▶ **DATASET SECTION**:
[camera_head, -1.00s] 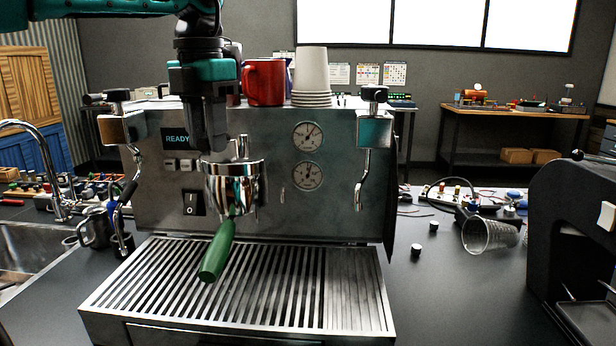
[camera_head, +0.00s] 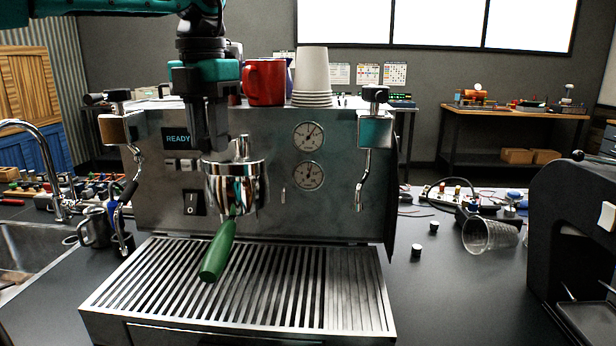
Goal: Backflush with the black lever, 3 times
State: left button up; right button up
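The espresso machine (camera_head: 265,205) stands in the middle, with a lit "READY" display and two gauges. A chrome group head (camera_head: 235,185) holds a portafilter with a green handle (camera_head: 218,250) pointing forward and down. My left gripper (camera_head: 212,148) comes from above with its dark fingers pointing down, just above and left of the group head top. The fingers overlap in this view, so their gap is hidden. I cannot make out the black lever; it may be behind the fingers. My right gripper is out of view.
A slatted drip tray (camera_head: 240,290) lies below the group. Steam wands hang left (camera_head: 120,210) and right (camera_head: 362,180). A red mug (camera_head: 264,82) and paper cups (camera_head: 311,75) stand on top. A black grinder (camera_head: 575,220) is at right, near a tipped clear cup (camera_head: 488,235).

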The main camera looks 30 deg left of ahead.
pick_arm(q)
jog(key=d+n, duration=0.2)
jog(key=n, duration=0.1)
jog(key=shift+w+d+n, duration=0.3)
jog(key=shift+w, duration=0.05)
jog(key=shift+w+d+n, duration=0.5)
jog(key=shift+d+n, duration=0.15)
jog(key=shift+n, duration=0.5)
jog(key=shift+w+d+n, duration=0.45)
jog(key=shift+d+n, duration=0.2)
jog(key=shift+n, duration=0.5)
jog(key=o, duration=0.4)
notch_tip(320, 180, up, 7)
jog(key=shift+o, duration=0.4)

▶ **TASK REQUIREMENTS**: Leave out the pictures and transcribe everything else exactly.

▶ **ANSWER FOR THIS EXERCISE**:
[camera_head, -1.00s] 
[camera_head, +0.00s] 
Goal: Backflush with the black lever, 3 times
State: left button up; right button up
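The espresso machine (camera_head: 265,205) stands in the middle, with a lit "READY" display and two gauges. A chrome group head (camera_head: 235,185) holds a portafilter with a green handle (camera_head: 218,250) pointing forward and down. My left gripper (camera_head: 212,148) comes from above with its dark fingers pointing down, just above and left of the group head top. The fingers overlap in this view, so their gap is hidden. I cannot make out the black lever; it may be behind the fingers. My right gripper is out of view.
A slatted drip tray (camera_head: 240,290) lies below the group. Steam wands hang left (camera_head: 120,210) and right (camera_head: 362,180). A red mug (camera_head: 264,82) and paper cups (camera_head: 311,75) stand on top. A black grinder (camera_head: 575,220) is at right, near a tipped clear cup (camera_head: 488,235).

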The main camera looks 30 deg left of ahead.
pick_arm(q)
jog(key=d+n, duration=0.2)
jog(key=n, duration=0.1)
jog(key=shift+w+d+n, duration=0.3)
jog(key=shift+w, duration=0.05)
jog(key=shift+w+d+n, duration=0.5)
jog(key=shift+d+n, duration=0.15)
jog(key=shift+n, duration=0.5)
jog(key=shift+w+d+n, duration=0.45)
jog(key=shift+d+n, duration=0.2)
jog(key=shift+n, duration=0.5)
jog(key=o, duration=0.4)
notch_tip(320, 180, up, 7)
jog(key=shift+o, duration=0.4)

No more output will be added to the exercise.